### Requirements:
Identify every line in the records below that contains the word "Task", and copy each of those lines.

### Items:
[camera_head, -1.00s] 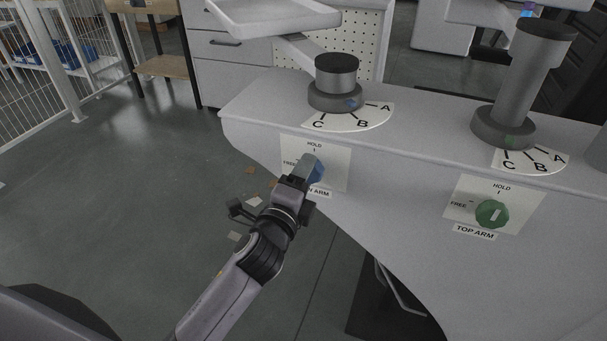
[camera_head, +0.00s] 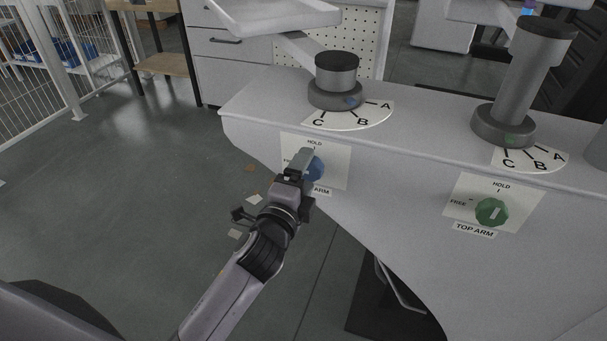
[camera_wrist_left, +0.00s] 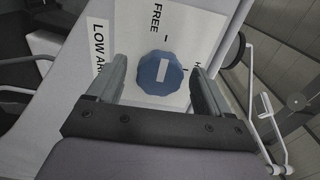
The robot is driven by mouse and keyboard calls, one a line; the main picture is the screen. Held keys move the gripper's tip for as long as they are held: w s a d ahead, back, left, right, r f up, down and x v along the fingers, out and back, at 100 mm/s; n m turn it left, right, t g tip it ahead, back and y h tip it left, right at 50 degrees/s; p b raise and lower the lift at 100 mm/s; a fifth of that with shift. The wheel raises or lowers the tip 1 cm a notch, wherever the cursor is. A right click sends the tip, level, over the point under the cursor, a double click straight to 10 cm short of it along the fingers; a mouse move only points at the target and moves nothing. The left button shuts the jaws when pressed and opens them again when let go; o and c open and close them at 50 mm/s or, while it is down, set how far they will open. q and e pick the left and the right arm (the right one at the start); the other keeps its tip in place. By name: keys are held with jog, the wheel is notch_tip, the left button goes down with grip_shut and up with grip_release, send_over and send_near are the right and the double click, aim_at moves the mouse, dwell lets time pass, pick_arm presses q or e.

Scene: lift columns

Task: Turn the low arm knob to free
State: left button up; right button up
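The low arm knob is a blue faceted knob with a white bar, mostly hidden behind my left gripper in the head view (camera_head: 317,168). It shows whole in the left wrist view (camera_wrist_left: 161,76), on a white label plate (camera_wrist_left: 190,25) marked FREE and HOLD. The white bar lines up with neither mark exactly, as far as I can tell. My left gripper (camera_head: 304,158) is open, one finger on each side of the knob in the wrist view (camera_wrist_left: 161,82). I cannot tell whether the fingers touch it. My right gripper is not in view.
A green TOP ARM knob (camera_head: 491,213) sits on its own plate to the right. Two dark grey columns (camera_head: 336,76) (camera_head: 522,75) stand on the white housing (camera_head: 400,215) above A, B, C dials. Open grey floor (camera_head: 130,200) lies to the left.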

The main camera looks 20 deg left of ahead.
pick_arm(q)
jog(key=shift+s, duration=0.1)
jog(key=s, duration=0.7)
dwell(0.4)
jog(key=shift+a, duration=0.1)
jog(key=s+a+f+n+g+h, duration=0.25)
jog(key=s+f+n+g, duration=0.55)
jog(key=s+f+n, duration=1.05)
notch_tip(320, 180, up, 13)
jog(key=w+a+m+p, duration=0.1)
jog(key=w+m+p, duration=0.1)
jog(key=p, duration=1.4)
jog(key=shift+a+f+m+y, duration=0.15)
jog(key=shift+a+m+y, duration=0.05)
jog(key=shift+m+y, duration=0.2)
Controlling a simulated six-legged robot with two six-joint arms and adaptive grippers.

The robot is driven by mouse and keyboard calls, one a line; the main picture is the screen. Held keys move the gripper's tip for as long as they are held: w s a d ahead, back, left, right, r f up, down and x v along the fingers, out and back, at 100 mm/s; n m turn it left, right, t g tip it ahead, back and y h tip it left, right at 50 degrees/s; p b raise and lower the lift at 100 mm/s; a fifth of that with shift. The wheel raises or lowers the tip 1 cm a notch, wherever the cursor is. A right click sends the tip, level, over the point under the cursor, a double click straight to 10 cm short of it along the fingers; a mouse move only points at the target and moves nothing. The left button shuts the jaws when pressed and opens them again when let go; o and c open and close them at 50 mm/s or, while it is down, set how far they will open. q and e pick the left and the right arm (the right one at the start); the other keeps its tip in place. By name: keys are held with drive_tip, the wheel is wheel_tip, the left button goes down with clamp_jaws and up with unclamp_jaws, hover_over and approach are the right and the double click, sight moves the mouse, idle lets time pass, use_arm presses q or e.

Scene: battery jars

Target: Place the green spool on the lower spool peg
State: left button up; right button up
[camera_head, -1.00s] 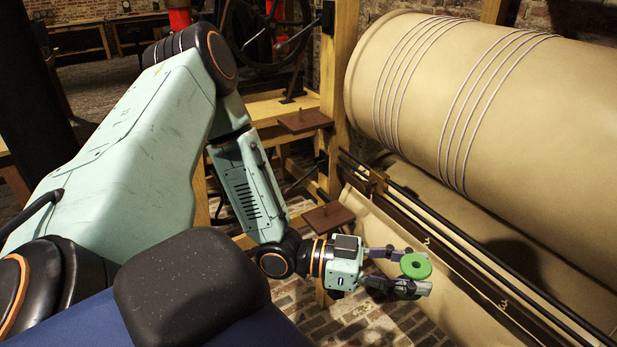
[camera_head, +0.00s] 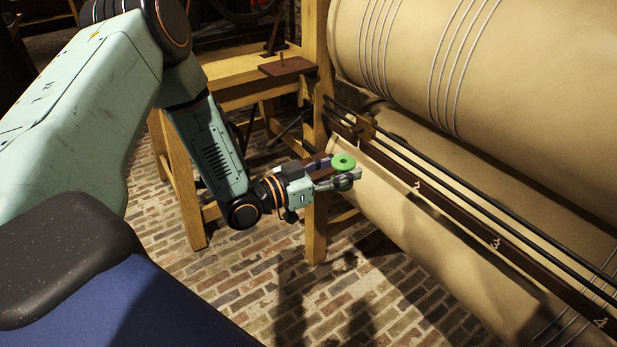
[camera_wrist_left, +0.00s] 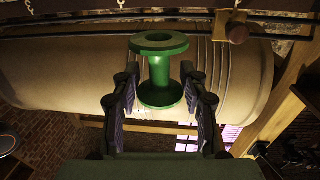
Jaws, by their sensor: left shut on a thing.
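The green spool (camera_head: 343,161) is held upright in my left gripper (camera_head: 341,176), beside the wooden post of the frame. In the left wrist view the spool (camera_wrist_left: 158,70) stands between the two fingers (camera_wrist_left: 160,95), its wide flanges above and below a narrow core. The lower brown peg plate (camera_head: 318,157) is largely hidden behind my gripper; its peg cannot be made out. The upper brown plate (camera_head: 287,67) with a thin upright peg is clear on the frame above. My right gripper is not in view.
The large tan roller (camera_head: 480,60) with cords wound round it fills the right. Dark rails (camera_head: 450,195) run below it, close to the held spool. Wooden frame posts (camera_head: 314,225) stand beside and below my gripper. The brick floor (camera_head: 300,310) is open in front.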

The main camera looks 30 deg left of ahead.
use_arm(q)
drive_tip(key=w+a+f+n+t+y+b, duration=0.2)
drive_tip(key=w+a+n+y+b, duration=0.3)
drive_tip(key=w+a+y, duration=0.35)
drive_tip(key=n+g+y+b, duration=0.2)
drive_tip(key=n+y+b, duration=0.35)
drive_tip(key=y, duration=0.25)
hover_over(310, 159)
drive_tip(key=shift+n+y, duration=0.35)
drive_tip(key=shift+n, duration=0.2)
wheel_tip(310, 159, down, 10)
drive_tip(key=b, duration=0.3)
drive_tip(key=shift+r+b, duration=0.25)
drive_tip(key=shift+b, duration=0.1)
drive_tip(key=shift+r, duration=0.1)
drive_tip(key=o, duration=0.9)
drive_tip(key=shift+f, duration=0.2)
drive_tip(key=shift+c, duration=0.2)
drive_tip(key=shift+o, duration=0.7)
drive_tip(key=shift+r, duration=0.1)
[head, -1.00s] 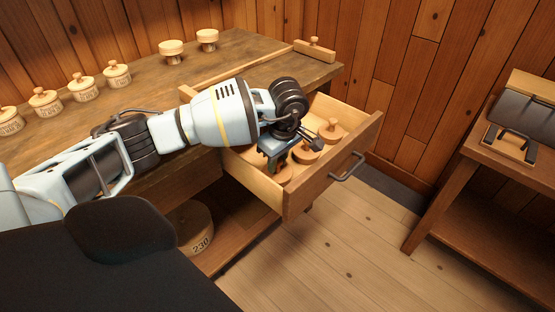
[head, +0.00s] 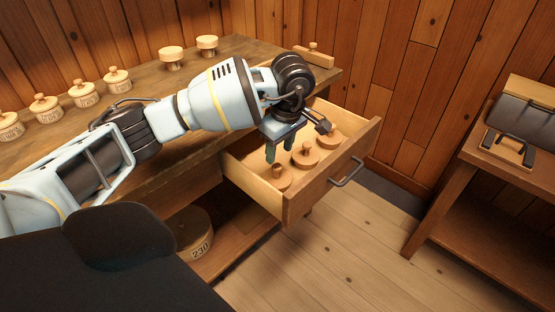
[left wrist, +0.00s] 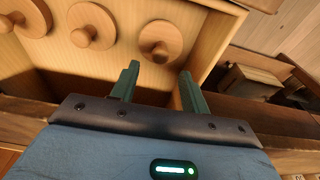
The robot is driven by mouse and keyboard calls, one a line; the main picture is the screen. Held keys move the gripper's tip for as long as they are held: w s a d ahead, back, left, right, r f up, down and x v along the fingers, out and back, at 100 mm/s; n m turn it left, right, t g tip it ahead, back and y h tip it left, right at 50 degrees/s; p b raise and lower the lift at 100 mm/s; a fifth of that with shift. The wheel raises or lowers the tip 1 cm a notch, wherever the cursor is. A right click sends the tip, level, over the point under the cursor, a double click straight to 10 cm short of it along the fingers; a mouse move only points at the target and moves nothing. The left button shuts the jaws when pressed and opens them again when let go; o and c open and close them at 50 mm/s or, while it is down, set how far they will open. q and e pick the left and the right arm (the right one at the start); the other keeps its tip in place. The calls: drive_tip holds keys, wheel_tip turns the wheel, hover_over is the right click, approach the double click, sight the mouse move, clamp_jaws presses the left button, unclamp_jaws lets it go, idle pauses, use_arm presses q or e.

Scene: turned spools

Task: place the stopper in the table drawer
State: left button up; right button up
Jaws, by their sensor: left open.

### Full output:
Task: Turn the low arm knob to free
Task: place the stopper in the table drawer

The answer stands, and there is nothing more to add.